Return all of the data exactly as given.

+++ Input material +++

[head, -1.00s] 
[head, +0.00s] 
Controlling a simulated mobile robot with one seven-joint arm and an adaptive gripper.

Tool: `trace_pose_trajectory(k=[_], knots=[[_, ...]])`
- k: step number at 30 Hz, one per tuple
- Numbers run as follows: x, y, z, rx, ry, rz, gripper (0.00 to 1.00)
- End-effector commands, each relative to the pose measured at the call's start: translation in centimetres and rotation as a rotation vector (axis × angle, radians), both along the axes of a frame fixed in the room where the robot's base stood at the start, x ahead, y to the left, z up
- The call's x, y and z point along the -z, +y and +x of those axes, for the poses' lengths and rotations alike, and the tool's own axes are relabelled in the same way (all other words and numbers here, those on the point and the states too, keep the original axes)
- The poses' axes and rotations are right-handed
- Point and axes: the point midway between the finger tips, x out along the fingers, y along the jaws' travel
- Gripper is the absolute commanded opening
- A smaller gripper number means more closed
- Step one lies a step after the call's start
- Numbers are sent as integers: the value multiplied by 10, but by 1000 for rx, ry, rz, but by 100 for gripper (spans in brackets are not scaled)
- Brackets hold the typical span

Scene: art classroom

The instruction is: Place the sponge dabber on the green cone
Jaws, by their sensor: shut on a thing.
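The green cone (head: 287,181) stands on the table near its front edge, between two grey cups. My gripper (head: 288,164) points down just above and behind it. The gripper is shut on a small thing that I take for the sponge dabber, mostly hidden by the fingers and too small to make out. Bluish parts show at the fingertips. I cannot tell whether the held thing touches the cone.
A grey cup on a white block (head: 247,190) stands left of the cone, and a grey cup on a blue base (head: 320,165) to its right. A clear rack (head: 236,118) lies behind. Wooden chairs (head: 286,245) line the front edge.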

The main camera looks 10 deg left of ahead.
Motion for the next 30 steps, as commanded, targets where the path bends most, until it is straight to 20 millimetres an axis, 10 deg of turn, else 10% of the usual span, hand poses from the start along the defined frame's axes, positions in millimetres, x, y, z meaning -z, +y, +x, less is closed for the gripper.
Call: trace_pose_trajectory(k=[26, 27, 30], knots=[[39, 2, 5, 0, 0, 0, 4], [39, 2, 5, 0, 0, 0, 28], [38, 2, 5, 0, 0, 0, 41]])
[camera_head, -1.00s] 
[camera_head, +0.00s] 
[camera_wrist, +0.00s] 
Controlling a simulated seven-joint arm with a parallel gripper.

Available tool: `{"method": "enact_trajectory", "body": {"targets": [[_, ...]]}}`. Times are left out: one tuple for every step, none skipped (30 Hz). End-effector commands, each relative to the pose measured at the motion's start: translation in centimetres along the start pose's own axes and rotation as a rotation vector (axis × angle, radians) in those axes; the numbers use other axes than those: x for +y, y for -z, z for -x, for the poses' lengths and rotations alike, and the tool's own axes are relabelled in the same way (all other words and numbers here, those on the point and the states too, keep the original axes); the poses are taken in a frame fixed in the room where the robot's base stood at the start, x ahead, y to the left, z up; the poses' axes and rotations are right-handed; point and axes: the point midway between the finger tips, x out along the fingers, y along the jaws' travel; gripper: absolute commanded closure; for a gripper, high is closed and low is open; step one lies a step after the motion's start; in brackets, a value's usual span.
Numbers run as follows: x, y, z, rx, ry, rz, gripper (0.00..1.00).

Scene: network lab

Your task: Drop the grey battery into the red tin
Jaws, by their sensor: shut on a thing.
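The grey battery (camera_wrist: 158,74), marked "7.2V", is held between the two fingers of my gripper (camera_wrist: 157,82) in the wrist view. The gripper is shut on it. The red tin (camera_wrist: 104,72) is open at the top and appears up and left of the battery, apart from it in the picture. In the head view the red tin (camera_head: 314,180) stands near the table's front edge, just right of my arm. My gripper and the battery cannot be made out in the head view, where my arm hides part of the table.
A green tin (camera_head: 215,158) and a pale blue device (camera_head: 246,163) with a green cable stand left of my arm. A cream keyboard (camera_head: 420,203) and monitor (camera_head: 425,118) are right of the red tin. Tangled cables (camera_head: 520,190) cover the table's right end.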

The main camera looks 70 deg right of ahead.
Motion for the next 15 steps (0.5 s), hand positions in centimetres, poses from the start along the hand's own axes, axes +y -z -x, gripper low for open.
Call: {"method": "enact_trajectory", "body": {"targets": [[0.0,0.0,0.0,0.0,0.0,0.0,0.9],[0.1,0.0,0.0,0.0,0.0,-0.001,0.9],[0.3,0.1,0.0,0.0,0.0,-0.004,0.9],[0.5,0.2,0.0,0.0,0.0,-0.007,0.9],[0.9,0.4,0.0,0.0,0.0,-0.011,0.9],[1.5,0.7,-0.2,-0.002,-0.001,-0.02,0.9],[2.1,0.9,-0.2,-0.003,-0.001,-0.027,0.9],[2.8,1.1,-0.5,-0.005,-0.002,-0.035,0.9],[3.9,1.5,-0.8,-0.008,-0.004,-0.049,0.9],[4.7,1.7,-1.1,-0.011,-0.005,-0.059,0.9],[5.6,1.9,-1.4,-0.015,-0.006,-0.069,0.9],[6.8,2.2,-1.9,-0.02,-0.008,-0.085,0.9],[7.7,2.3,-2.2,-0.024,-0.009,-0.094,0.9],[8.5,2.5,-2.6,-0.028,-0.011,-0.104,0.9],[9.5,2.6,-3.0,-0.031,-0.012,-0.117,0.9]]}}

+++

• [Output for this exercise]:
[head, -1.00s] 
[head, +0.00s] 
Controlling a simulated mobile robot with one seven-joint arm and an adaptive gripper.

Tool: `trace_pose_trajectory(k=[_], knots=[[_, ...]])`
- k: step number at 30 Hz, one per tuple
- Numbers run as follows: x, y, z, rx, ry, rz, gripper (0.00 to 1.00)
- End-effector commands, each relative to the pose measured at the call's start: translation in centimetres and rotation as a rotation vector (axis × angle, radians), both along the axes of a frame fixed in the room where the robot's base stood at the start, x ahead, y to the left, z up
- The call's x, y and z point along the -z, +y and +x of those axes, for the poses' lengths and rotations alike, and the tool's own axes are relabelled in the same way (all other words and numbers here, those on the point and the states too, keep the original axes)
- The poses' axes and rotations are right-handed
- Point and axes: the point midway between the finger tips, x out along the fingers, y along the jaws' travel
- Gripper is the absolute commanded opening
- A smaller gripper number means more closed
- Step one lies a step after the call's start
- Numbers are sent as integers: the value multiplied by 10, but by 1000 for rx, ry, rz, but by 100 for gripper (spans in brackets are not scaled)
- Brackets hold the typical span

Scene: art classroom

The instruction is: Place the sponge dabber on the green cone
Jaws, by their sensor: shut on a thing.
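The green cone (head: 287,181) stands on the table near its front edge, between two grey cups. My gripper (head: 288,164) points down just above and behind it. The gripper is shut on a small thing that I take for the sponge dabber, mostly hidden by the fingers and too small to make out. Bluish parts show at the fingertips. I cannot tell whether the held thing touches the cone.
A grey cup on a white block (head: 247,190) stands left of the cone, and a grey cup on a blue base (head: 320,165) to its right. A clear rack (head: 236,118) lies behind. Wooden chairs (head: 286,245) line the front edge.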

The main camera looks 10 deg left of ahead.
Motion for the next 30 steps, as commanded, targets where the path bends most, until it is straight to 20 millimetres an axis, 10 deg of turn, else 10% of the usual span, hand poses from the start along the defined frame's axes, positions in millimetres, x, y, z meaning -z, +y, +x, less is closed for the gripper.
Call: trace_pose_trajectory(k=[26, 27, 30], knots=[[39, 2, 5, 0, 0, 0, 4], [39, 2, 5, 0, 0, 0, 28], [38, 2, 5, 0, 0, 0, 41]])
[camera_head, -1.00s] 
[camera_head, +0.00s] 
[camera_wrist, +0.00s] 
Controlling a simulated seven-joint arm with a parallel gripper.

Available tool: `{"method": "enact_trajectory", "body": {"targets": [[_, ...]]}}`. Times are left out: one tuple for every step, none skipped (30 Hz). End-effector commands, each relative to the pose measured at the motion's start: translation in centimetres along the start pose's own axes and rotation as a rotation vector (axis × angle, radians) in those axes; the numbers use other axes than those: x for +y, y for -z, z for -x, for the poses' lengths and rotations alike, and the tool's own axes are relabelled in the same way (all other words and numbers here, those on the point and the states too, keep the original axes); the poses are taken in a frame fixed in the room where the robot's base stood at the start, x ahead, y to the left, z up; the poses' axes and rotations are right-handed; point and axes: the point midway between the finger tips, x out along the fingers, y along the jaws' travel; gripper: absolute commanded closure; for a gripper, high is closed and low is open; step one lies a step after the motion's start; in brackets, a value's usual span.
Numbers run as follows: x, y, z, rx, ry, rz, gripper (0.00..1.00).

Scene: network lab

Your task: Drop the grey battery into the red tin
Jaws, by their sensor: shut on a thing.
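The grey battery (camera_wrist: 158,74), marked "7.2V", is held between the two fingers of my gripper (camera_wrist: 157,82) in the wrist view. The gripper is shut on it. The red tin (camera_wrist: 104,72) is open at the top and appears up and left of the battery, apart from it in the picture. In the head view the red tin (camera_head: 314,180) stands near the table's front edge, just right of my arm. My gripper and the battery cannot be made out in the head view, where my arm hides part of the table.
A green tin (camera_head: 215,158) and a pale blue device (camera_head: 246,163) with a green cable stand left of my arm. A cream keyboard (camera_head: 420,203) and monitor (camera_head: 425,118) are right of the red tin. Tangled cables (camera_head: 520,190) cover the table's right end.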

The main camera looks 70 deg right of ahead.
Motion for the next 15 steps (0.5 s), hand positions in centimetres, poses from the start along the hand's own axes, axes +y -z -x, gripper low for open.
Call: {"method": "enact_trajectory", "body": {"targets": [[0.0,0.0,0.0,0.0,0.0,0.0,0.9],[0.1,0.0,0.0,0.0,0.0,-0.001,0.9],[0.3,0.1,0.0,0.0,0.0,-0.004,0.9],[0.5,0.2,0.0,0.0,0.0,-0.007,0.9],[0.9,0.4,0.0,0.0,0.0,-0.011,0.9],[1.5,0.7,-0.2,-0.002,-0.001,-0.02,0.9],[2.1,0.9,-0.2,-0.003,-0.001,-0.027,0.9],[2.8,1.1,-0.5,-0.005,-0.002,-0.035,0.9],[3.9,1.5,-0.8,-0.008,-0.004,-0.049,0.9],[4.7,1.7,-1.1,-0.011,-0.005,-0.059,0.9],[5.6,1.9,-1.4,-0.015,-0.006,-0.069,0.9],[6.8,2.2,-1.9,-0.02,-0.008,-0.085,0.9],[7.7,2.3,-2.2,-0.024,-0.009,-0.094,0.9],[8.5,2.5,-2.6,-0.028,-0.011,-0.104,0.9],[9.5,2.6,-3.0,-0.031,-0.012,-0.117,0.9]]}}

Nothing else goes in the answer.